Every line below that contains "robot" is to be copied.
::::
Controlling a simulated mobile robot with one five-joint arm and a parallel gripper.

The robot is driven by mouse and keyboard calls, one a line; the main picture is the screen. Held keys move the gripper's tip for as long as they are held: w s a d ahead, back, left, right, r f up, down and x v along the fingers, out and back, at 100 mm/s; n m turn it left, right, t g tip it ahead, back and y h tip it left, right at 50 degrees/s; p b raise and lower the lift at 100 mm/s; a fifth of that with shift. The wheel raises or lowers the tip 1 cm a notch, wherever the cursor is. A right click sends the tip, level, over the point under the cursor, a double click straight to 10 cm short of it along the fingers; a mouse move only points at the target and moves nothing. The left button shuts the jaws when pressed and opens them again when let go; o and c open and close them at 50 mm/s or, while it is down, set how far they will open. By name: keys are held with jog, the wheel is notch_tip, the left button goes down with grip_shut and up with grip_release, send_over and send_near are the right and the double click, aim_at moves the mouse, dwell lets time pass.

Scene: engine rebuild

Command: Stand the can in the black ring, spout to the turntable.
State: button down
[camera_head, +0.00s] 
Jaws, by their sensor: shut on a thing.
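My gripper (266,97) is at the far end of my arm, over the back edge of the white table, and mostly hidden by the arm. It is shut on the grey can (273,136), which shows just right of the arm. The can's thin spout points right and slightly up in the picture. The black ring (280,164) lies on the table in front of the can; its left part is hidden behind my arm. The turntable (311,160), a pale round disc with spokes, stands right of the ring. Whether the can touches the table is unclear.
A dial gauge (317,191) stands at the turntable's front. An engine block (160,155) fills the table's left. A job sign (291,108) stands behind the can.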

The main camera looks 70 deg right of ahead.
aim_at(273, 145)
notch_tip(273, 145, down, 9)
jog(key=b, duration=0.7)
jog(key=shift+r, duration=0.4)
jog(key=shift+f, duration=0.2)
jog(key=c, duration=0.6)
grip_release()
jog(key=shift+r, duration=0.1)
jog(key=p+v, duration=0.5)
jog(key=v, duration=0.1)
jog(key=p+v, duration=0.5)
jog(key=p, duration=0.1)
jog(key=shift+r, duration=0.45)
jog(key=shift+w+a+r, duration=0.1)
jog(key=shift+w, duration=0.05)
::::
_Exercise output:_
Controlling a simulated mobile robot with one five-joint arm and a parallel gripper.
The robot is driven by mouse and keyboard calls, one a line; the main picture is the screen. Held keys move the gripper's tip for as long as they are held: w s a d ahead, back, left, right, r f up, down and x v along the fingers, out and back, at 100 mm/s; n m turn it left, right, t g tip it ahead, back and y h tip it left, right at 50 degrees/s; p b raise and lower the lift at 100 mm/s; a fifth of that with shift. The wheel raises or lowers the tip 1 cm a notch, wherever the cursor is. A right click sends the tip, level, over the point under the cursor, a double click straight to 10 cm short of it along the fingers; a mouse move only points at the target and moves nothing. The left button shuts the jaws when pressed and opens them again when let go; o and c open and close them at 50 mm/s or, while it is down, set how far they will open. By name: keys are held with jog, the wheel is notch_tip, the left button goes down with grip_shut and up with grip_release, send_over and send_near are the right and the double click, aim_at moves the mouse, dwell lets time pass.

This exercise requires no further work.